Als Kwin das erste Mal Post von der Staatsanwaltschaft bekam, lag auch ein Schreiben von der Jugendgerichtshilfe im Briefkasten. Weder Kwin noch sein alleinerziehender Vater waren begeistert. Der Vater nicht, weil sein Sohn mit dem Gesetzt in Konflikt geraten war, der Sohn nicht, weil er „keine Hilfe wollte“. „Ich war trotzig und desinteressiert“, sagt er heute.

Koch nickt. Sie erinnert sich noch gut daran, dass es Wochen dauerte, bis Kwin Vertrauen zu ihr aufgebaut hatte und in den Gesprächen nicht mehr mauerte. „Aber zu keinem Zeitpunkt hatte ich das Gefühl, dass Mirko nicht mehr erreichbar ist oder die Kurve nicht kriegen könnte. Man muss schließlich alle Möglichkeiten ausschöpfen und in der Jugendgerichtshilfe einen langen Atem haben“, sagt Koch. Damit meint sie unterschiedliche Hilfsprogramme, die jungen Frauen und Männern wie Kwin helfen, aus dieser Abwärtsspirale wieder hinauszufinden. Finanziert wird das Ganze vom Jugendamt.

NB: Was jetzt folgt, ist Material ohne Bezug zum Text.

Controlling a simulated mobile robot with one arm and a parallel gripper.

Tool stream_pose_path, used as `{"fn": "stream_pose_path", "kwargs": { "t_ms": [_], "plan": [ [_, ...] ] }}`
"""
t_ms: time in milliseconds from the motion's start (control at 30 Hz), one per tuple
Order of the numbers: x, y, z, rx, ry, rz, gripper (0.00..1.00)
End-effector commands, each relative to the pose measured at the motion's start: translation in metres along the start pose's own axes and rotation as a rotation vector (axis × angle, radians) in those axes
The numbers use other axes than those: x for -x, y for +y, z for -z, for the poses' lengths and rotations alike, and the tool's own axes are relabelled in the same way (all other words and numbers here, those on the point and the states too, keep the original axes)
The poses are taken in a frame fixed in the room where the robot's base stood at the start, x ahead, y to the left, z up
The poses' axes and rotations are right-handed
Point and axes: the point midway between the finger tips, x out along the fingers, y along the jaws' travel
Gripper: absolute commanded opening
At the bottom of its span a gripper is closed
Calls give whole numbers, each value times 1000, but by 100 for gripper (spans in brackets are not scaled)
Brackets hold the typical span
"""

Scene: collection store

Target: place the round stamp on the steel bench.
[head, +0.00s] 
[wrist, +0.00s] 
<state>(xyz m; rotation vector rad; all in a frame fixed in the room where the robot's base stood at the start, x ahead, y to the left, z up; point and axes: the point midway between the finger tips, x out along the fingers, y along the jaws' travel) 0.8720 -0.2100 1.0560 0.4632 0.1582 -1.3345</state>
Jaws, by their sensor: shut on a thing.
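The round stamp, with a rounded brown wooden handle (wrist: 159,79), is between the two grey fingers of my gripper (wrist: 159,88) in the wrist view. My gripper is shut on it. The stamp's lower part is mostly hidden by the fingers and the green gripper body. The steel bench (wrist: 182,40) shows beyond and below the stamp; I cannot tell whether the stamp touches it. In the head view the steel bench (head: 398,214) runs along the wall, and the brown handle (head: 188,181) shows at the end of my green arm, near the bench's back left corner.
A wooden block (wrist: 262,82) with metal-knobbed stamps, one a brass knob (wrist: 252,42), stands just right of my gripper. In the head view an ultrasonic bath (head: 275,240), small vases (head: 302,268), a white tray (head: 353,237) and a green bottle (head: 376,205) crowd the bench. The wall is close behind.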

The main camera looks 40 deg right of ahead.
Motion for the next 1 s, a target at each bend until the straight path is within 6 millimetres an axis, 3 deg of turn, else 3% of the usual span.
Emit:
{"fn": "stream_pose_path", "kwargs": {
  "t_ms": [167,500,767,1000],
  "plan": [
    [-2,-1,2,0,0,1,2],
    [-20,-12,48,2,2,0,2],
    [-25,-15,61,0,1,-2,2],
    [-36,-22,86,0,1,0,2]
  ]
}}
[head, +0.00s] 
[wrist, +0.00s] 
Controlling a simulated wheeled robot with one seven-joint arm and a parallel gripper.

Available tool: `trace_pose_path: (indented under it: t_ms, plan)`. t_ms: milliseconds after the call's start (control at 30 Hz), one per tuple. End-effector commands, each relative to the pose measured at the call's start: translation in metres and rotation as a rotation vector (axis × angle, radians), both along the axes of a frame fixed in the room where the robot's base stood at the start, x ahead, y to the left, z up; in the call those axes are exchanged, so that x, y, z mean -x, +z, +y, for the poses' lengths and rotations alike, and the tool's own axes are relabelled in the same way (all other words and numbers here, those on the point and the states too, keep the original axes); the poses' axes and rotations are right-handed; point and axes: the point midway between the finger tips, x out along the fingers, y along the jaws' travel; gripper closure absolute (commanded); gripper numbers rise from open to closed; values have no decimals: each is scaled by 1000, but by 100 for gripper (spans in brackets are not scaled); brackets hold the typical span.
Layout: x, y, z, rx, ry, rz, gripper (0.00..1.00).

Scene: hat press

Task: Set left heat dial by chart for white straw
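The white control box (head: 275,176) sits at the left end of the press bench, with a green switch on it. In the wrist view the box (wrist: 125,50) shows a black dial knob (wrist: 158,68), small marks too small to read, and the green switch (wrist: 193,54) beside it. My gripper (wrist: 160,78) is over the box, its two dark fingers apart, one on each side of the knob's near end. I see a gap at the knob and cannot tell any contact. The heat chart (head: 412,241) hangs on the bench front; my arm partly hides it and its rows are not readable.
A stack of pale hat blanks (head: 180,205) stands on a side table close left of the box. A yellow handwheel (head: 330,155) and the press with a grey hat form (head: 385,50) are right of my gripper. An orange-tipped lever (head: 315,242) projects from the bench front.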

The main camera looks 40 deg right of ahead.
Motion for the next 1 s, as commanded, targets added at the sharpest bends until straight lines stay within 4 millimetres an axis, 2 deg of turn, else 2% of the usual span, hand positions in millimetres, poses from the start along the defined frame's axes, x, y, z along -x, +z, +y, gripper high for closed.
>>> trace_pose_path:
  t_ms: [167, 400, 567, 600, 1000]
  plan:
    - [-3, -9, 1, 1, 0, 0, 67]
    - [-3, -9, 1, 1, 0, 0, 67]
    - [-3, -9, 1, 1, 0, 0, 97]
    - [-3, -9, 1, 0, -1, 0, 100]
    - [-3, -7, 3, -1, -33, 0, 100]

Aktuell wird Kwin für ein Jahr von einem Mitarbeiter eines Vereins, der bestehende Defizite bei jungen Menschen auszugleichen versucht, betreut. Diese Betreuung heißt im Fachjargon „Betreuungsweisung“. Im vergangenen Juli wurde der junge Mann zu einer sechsmonatigen Jugendstrafe verurteilt, die für zwei Jahre auf Bewährung ausgesetzt wurde. Bereits vor der Hauptverhandlung erörterte Koch mit Kwin die verschiedenen Möglichkeiten der Unterstützung. Ein Anti-Gewalttraining hatte er bereits hinter sich sowie eine Suchtberatung bei der Caritas, Sozialstunden, einmal Dauerarrest für zwei Wochen und zweimal einen Wochenendarrest. „Aber erst mit 20 Jahren hat es bei mir klick gemacht“, sagt Kwin und errötet leicht. Man merkt ihm an, dass er sich für seine Taten schämt und diese Zeit nur noch abhaken will.

Koch begleitete ihren jungen Klienten zu den Gerichtsterminen und ordnete auf Anfrage des Richters und der Staatsanwaltschaft den familiären und sozialen Hintergrund Kwins ein, damit die Juristen einen Eindruck von ihm bekamen, der nicht in den Akten steht. „Die Jugendgerichtshilfe ist keine Ermittlungsbehörde, sie klagt nicht an, muss nicht entscheiden, was an der vorgeworfenen Tat wahr oder falsch ist, und sie befindet auch nicht darüber, welche Strafe angemessen ist“, betont Koch. Zu den Pflichtaufgaben gehören Aufklärung, Transparenz und Hilfe. Ziel ist, dass die Betroffenen künftig nicht mehr straffällig werden. Und dieses Ziel soll nicht aufgrund einer Strafe erreicht werden, sondern mit diversen Maßnahmen. „Letztlich liegt es aber an dem Klienten selbst, dass sich etwas ändert. Die Arbeit geschieht auf freiwilliger Basis. Mit Zwang kommt man nicht weit“, so die Sozialpädagogin. Heute weiß Kwin, dass nicht, wie er es früher sah, „die anderen“ schuld an seiner Misere sind.

Aktuell ist seine Situation stabil. Das tägliche Kiffen und den Alkoholkonsum hat er nach eigenen Angaben „drastisch runtergeschraubt“. Zudem versucht der junge Mann, der inzwischen alleine wohnt, seine Schulden abzuzahlen, die durch diverse Handyverträge aufgelaufen sind. Trotz seiner Probleme und Konflikte mit dem Gesetz schloss er die 10. Klasse mit dem Hauptschulabschluss ab und hat einen Job als Lagerarbeiter.

Sein größter Wunsch ist, nie mehr an den Punkt zu kommen, „an dem ich die Kurve nicht mehr kriege, weil alle Möglichkeiten ausgeschöpft sind. Ich weiß, das ist meine letzte Chance“, sagt er leise.